La recherche de la responsabilité ultime pour les attentats terroristes a été dirigée dans la direction des communautés musulmanes, contournant les conséquences contre-productives des politiques des gouvernements « occidentaux ». Ce sont les musulmans que l’on doit empêcher de recourir à l’extrémisme violent, pas les gouvernements; Les musulmans qui sont soupçonnés, pas les politiques gouvernementales fondées sur le mensonge, la propagande et l’illégalité flagrante; Et les musulmans qui sont confrontés à l’islamophobie alors que le gouvernement attise les inquiétudes du public à l’égard de leur communauté.

Ils ont raison d’avoir du ressentiment. Les musulmans n’ont pas seulement à l’esprit les événements actuels, mais deux siècles d’agression « occidentale » constante, ce qui leur permet de conclure que l’« Occident » ne change pas parce qu’il ne veut pas changer, car moins d’agression et plus de moralité à l’étranger entraveront la poursuite des bénéfices et du pouvoir et parce que le prix qu’il a dû payer pour ses guerres n’est pas encore assez élevé pour l’obliger à changer, malgré le 11 septembre, le Bataclan, Nice, Manchester et toutes les autres horreurs que nous avons vues récemment.

En amont, des mises en garde rebondissent sur sa peau dure comme des cailloux de la paroi d’un char. Il n’écoute pas parce qu’il ne veut pas écouter des arguments qui font obstacle à ses politiques, aussi logiques, humains et fondés sur le droit international soient-ils. Quand il subit les conséquences de son refus d’écouter, mineures par rapport aux dommages qu’il a causés ailleurs, il écarte ou nie la responsabilité, exprimant de l’indignation envers ceux qui font une suggestion si scandaleuse. Dans une impasse, parce que la loi ne fonctionne pas au niveau local ou international, et permet à ces gouvernements de s’en tirer impunément malgré le meurtre de masse, que sont censés faire les musulmans ?

 

Ils protestent, ils font pression sur leurs députés locaux, ils écrivent des lettres au rédacteur et demandent à leurs concitoyens musulmans d’être plus actifs dans le soutien à leurs coreligionnaires bombardés et persécutés à l’étranger, au risque, en ces temps de surveillance accrue, d’attirer l’attention de la sécurité de l’État. Presque aucun d’entre eux ne recourra à la violence pour répondre à la violence dont ils sont les témoins obligés. Comme presque tout le monde partout, ils abhorrent la violence : ils ne le veulent pas pour eux-mêmes, pour leurs familles ou pour d’autres personnes, pour le pays dans lequel ils vivent ou leur pays d’origine.
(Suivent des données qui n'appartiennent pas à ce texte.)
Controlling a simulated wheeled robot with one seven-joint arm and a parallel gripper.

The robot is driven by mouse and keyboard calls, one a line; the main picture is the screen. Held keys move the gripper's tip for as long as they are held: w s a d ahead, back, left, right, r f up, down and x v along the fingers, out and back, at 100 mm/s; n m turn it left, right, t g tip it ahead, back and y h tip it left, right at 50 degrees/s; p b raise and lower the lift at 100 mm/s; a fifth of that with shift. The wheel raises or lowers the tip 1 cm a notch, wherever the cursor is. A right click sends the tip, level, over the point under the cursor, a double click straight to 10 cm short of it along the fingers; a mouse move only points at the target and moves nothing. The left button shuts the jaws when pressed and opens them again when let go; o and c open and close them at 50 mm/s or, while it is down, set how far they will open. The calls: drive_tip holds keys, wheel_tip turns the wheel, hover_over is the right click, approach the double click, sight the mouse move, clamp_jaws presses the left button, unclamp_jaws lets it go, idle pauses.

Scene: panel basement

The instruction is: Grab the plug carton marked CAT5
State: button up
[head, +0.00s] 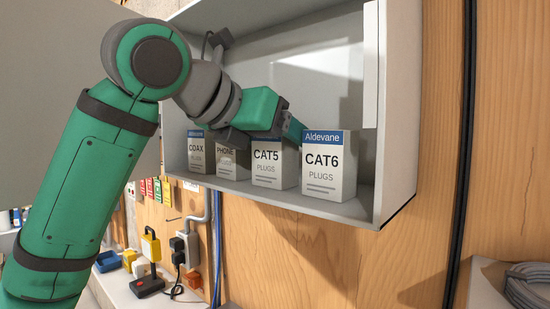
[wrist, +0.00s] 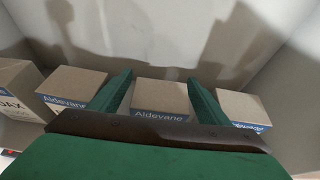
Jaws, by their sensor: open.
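The CAT5 carton (head: 267,172) stands upright in the open wall cabinet, third from the left in a row of white plug cartons. In the wrist view the CAT5 carton (wrist: 160,95) shows its brown top and blue band between my two green fingers. My gripper (wrist: 160,78) is open and empty, with one finger on each side of that carton. In the head view my gripper (head: 294,128) reaches in above and behind the carton's front. Whether the fingers touch the carton, and how low they reach, I cannot tell.
The CAT6 carton (head: 328,170) stands close on the right. The PHONE carton (head: 231,164) and the COAX carton (head: 196,155) stand on the left. The cabinet (head: 398,110) has a right side wall and a front lip. Free space lies above the cartons.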

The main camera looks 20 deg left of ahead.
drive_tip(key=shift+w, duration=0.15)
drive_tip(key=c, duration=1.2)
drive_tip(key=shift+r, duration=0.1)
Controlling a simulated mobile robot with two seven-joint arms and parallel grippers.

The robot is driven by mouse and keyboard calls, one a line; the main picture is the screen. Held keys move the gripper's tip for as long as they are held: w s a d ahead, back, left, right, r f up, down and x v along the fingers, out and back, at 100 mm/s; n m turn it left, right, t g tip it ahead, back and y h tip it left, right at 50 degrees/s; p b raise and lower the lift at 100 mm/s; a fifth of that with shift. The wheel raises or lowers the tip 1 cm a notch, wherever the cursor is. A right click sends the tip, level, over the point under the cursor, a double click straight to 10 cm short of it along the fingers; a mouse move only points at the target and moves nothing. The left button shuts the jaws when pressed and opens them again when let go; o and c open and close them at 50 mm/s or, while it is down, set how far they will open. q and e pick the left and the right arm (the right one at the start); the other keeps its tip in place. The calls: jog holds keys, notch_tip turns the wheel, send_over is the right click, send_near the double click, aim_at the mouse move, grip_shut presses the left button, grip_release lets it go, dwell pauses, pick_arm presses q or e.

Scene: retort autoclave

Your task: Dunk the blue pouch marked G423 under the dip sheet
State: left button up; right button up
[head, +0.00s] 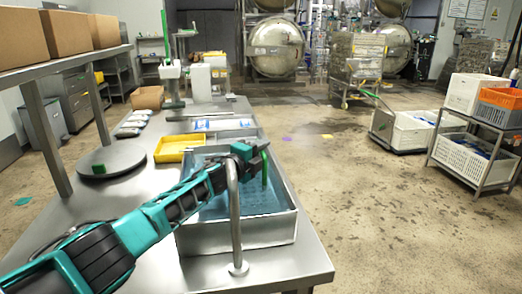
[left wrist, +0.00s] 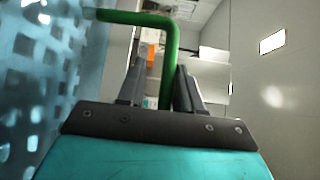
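My left gripper (head: 250,147) is over the far right part of a steel dip tank (head: 270,232) of blue water, beside an upright green handle (head: 265,170). In the left wrist view the bent green handle (left wrist: 170,60) runs down between the two fingers (left wrist: 160,72), nearer the right one. A gap shows beside the left finger, so the gripper looks open. A perforated sheet (left wrist: 40,90) fills the left of that view. Blue-and-white pouches (head: 205,124) lie beyond the tank. No G423 mark is readable. My right gripper is out of view.
A curved steel pipe (head: 234,215) rises at the tank's near side, close to my left forearm. A yellow tray (head: 172,149) sits beyond the tank's left corner. A round plate (head: 111,161) and several grey packs (head: 132,124) are on the bench at left.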

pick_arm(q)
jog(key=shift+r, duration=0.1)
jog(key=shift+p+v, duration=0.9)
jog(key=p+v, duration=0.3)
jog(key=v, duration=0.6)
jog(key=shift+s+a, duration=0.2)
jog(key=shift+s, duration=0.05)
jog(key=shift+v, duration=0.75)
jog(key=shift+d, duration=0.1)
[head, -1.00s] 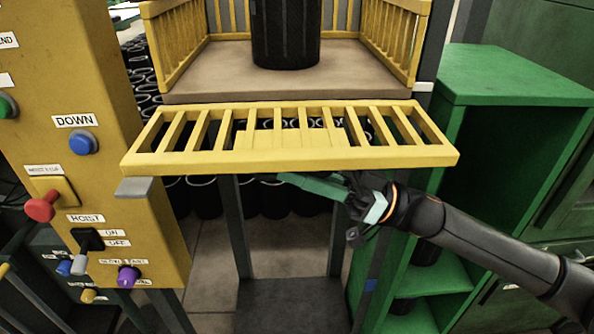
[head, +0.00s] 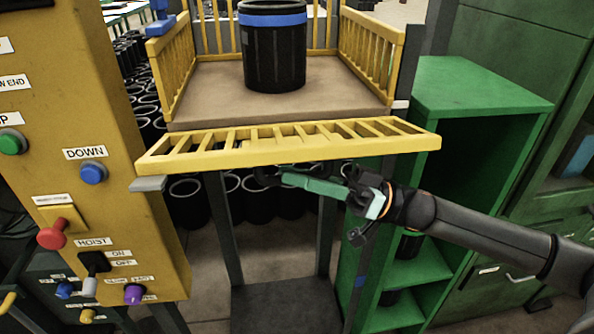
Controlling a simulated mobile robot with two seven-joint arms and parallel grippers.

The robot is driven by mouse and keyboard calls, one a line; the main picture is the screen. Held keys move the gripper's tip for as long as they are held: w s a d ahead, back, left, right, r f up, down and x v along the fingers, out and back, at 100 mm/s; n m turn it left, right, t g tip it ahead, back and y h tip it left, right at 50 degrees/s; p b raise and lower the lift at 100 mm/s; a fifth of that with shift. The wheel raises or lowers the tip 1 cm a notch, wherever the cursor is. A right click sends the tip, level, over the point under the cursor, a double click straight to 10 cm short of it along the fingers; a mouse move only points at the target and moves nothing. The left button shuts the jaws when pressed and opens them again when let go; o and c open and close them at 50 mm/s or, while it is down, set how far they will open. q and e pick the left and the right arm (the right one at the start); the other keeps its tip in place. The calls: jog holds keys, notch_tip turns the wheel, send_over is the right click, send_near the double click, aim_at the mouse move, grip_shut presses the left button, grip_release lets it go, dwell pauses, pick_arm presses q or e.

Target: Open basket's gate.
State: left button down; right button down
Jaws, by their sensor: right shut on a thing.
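The basket (head: 282,76) is a yellow-railed platform with a brown floor, at the top middle of the head view. Its gate (head: 206,159) is a yellow barred panel folded outward at the basket's front, tilted away from upright. Open gaps show between its bars. My right gripper (head: 290,180) reaches in from the right, under the gate's front edge. Its green fingers are shut on the gate, beside a dark part under the front edge; the exact contact is hard to see. My left gripper is not in view.
A black barrel (head: 274,58) with a blue band stands in the basket. A yellow control panel (head: 125,180) with buttons and knobs stands at the left. A green shelf unit (head: 470,88) stands close to my right arm. Several black cylinders (head: 189,190) fill the floor behind.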

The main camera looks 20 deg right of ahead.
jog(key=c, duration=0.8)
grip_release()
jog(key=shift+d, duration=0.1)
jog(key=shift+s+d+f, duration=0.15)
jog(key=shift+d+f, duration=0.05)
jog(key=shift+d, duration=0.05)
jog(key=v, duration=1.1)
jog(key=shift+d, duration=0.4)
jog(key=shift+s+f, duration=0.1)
Certains, un très petit nombre, vont franchir le pas et se rendre à l’étranger pour se battre avec le groupe de leur choix ou riposter contre, de leur point de vue, l’ennemi chez eux, tuant et blessant des personnes innocentes de tout crime tout comme les foules qui ont été tuées dans les guerres de l’« Occident » aux pays à majorité musulmane ou qui sont mortes en conséquence directe de ces dernières. Ces groupes justifient leur meurtre tout comme les gouvernements « occidentaux » justifient les leurs. La ligne de démarcation morale entre eux est quasiment indiscernable, malgré la haine qu’ils professent se vouer.

L’un agit au nom de l’islam, alors que le meurtre de personnes innocentes, le meurtre de chrétiens, simplement parce qu’ils sont chrétiens et la destruction de leurs églises, ne sont pas seulement incompatibles avec l’islam, mais une violation de ses principes fondamentaux, et en font des renégats à l’égard de leur propre foi. Le massacre de civils par l’autre camp dans des guerres agressives constitue tout autant une violation des principes et des « valeurs partagées » que les gouvernements « occidentaux »disent défendre.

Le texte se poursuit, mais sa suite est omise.